#### What is asked
Reproduce the material exactly, omitting nothing.

=== Data segment ===

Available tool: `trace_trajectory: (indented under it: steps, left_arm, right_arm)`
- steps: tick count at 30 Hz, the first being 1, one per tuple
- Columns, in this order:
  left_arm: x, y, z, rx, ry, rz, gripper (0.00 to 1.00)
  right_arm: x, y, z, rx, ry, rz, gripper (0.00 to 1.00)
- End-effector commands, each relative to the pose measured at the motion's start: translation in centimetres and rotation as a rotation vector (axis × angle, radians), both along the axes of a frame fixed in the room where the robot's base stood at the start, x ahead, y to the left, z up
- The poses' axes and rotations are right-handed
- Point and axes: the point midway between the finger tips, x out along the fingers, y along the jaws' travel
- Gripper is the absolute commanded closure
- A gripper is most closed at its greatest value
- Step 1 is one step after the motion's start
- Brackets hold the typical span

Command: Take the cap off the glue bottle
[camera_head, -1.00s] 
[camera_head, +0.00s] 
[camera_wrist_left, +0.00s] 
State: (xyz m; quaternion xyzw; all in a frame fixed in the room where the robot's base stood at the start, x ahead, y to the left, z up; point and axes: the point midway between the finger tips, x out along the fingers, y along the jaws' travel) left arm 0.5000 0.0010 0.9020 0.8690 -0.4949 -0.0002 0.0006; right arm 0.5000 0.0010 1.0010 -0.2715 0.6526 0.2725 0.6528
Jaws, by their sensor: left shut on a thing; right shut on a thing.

===

#### Full answer
Available tool: `trace_trajectory: (indented under it: steps, left_arm, right_arm)`
- steps: tick count at 30 Hz, the first being 1, one per tuple
- Columns, in this order:
  left_arm: x, y, z, rx, ry, rz, gripper (0.00 to 1.00)
  right_arm: x, y, z, rx, ry, rz, gripper (0.00 to 1.00)
- End-effector commands, each relative to the pose measured at the motion's start: translation in centimetres and rotation as a rotation vector (axis × angle, radians), both along the axes of a frame fixed in the room where the robot's base stood at the start, x ahead, y to the left, z up
- The poses' axes and rotations are right-handed
- Point and axes: the point midway between the finger tips, x out along the fingers, y along the jaws' travel
- Gripper is the absolute commanded closure
- A gripper is most closed at its greatest value
- Step 1 is one step after the motion's start
- Brackets hold the typical span

Command: Take the cap off the glue bottle
[camera_head, -1.00s] 
[camera_head, +0.00s] 
[camera_wrist_left, +0.00s] 
State: (xyz m; quaternion xyzw; all in a frame fixed in the room where the robot's base stood at the start, x ahead, y to the left, z up; point and axes: the point midway between the finger tips, x out along the fingers, y along the jaws' travel) left arm 0.5000 0.0010 0.9020 0.8690 -0.4949 -0.0002 0.0006; right arm 0.5000 0.0010 1.0010 -0.2715 0.6526 0.2725 0.6528
Jaws, by their sensor: left shut on a thing; right shut on a thing.

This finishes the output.